The same objections have also kept breweries from being allowed to serve food, although wineries don’t have that restriction.
Kizner says it is also common for the ABC to step in and quash microbrewers when they hold special entertainment events like showing a sporting event on TV or hosting a trivia night.
Other pending laws could make life even better for microbrewers. At the national level, the Craft Beverage Modernization and Tax Reform Act of 2017 would lower excise tax rates for breweries from $7 a barrel to $3.50 a barrel for the first 60,000 barrels made, and from $30 to $18 for the first 6 million. “It makes it so much cheaper for a small business to really get started and generate income,” Kizner says.
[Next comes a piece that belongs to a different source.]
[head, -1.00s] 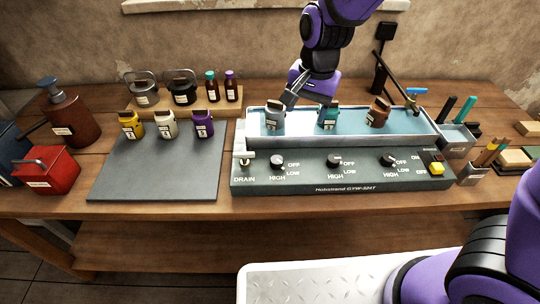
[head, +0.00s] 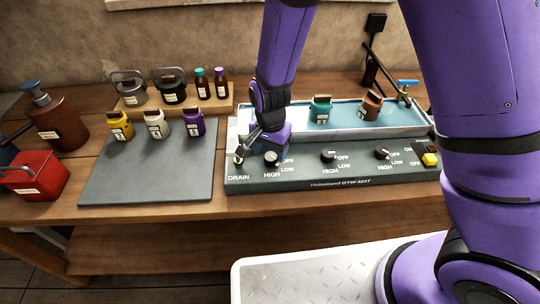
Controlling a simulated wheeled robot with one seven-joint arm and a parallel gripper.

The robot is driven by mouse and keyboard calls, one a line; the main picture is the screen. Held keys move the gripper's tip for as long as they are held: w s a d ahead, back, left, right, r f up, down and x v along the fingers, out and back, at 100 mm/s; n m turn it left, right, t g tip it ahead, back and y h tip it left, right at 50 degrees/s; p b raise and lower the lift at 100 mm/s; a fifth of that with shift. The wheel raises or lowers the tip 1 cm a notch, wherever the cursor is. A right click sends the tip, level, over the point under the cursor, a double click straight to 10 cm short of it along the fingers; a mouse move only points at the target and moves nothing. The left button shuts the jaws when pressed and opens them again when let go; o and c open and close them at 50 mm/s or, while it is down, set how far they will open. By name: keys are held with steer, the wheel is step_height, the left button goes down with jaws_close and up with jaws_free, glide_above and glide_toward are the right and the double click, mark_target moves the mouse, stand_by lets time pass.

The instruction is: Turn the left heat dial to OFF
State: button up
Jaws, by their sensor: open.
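The left heat dial (head: 271,158) is a small round knob with a pale top at the left of the dark control panel (head: 305,179). OFF and LOW are printed to its right and HIGH below it. I cannot make out clearly where it points. My gripper (head: 254,147) is open, just above and to the left of this dial, and looks empty. Its purple body overlaps the panel's rear edge and the tray's left end. Whether a finger touches the dial is unclear.
The drain valve (head: 239,159) sits close left of the dial. The middle dial (head: 328,155), right dial (head: 381,153) and yellow switch (head: 430,159) lie to the right. Behind is the water tray (head: 400,133) with a teal jar (head: 320,109) and a brown jar (head: 371,105).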

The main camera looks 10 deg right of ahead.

Laws favorable to microbrewers and distillers are one factor driving the growth of the industry, but market forces are also turning in favor of small, local brewers. Market researchers say young adults prefer the experience of going to a brewery and having a few beers with friends to buying cheap beer at a liquor store and taking it home.
Kizner, who grew up in Vineland, where his father is an attorney and his mother a social worker, has specialized in representing small alcohol producers since 2012, when Stark & Stark saw the rapidly growing industry could use legal representation. He says the most common disputes arise when breweries or distilleries want to have some kind of special event, and then the ABC steps in to stop it.
The growth of microbreweries shows no signs of slowing. Nationwide, the number of breweries has tripled since 2006, and the Craft Brewers Association expects 2.5 percent growth next year.